Emotion Classification in Indonesian Text Using IndoBERT
Abstract
Mental health issues have become a challenge that affects many individuals around the world. A 2018 WHO report noted an increase in deaths by suicide, with a frequency of one case every 40 seconds. The Ipsos Global 2023 survey showed that 44% of respondents in 31 countries are concerned about mental health, while 30% identified stress as a major issue. In Indonesia, the mental health situation is also a serious concern. The 2022 I-NAMHS survey found that 34.9% of adolescents face mental health problems, but only 2.6% of them utilize counseling services. Emotion detection in text is challenging due to the absence of facial expressions or voice modulation. This study aims to classify emotions in Indonesian text using the IndoBERT model. The dataset used consists of 5079 tweets with five emotion labels: Angry, Fear, Joy, Love, and Sad.
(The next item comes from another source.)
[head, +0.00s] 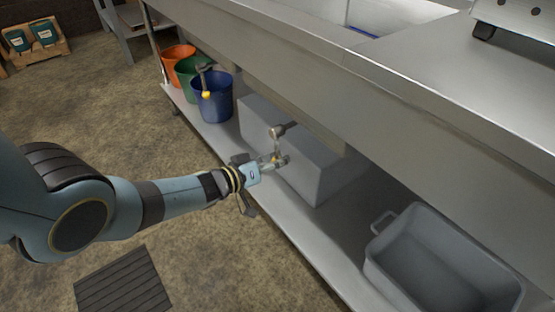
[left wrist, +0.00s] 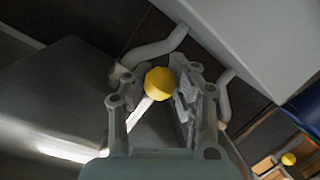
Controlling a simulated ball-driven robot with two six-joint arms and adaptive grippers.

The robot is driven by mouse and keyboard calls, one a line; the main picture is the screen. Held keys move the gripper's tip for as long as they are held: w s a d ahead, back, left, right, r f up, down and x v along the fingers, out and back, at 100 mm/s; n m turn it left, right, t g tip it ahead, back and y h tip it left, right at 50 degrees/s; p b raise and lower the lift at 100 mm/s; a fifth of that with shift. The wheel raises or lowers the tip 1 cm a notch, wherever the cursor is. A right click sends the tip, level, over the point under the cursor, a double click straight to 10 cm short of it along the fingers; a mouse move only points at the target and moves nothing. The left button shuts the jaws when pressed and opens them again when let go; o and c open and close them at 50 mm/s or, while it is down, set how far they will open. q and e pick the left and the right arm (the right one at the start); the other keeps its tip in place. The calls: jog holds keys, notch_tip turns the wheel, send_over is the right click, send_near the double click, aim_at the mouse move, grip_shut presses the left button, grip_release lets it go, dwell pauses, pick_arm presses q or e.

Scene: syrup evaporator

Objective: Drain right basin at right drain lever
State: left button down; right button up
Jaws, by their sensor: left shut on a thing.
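A drain lever with a yellow knob (left wrist: 159,83) and a pale rod sits between the fingers of my left gripper (left wrist: 158,92) in the left wrist view. In the head view my left gripper (head: 275,161) reaches under the counter and is shut on this lever, just below a metal drain pipe end (head: 285,128); the fingers hide most of the knob. A second lever with a yellow knob (head: 206,94) hangs farther left, in front of the blue bucket. A basin opening (head: 375,14) shows only partly at the top. My right gripper is out of view.
Orange (head: 177,57), green (head: 192,76) and blue (head: 216,105) buckets stand on the lower shelf (head: 300,238). A grey box (head: 310,165) stands behind my gripper, and a grey tub (head: 430,270) at right. The counter edge (head: 400,90) runs above my arm.

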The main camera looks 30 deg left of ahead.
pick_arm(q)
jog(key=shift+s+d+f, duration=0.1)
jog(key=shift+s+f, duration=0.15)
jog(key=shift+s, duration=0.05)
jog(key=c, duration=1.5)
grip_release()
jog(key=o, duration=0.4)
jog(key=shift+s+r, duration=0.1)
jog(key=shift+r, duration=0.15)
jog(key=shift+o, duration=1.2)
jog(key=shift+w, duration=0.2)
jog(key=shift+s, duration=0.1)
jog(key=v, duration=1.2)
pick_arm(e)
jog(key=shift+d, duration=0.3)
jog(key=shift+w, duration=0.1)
Parameter variations include the composition of training, validation, and test data split (80:10:10, 75:15:15, and 60:20:20), as well as the combination of learning rate (1e-2 to 1e-7) and batch size (8, 16, and 32). The model was trained for 25 epochs with the application of early stop and patience for 5 epochs. The experimental results showed that the composition of data split 80:10:10, learning rate 1e-6, and batch size 8 resulted in optimal classification. Although some experiments showed indications of overfitting, this research has important implications in the early detection of emotions and can help in mental health treatment efforts.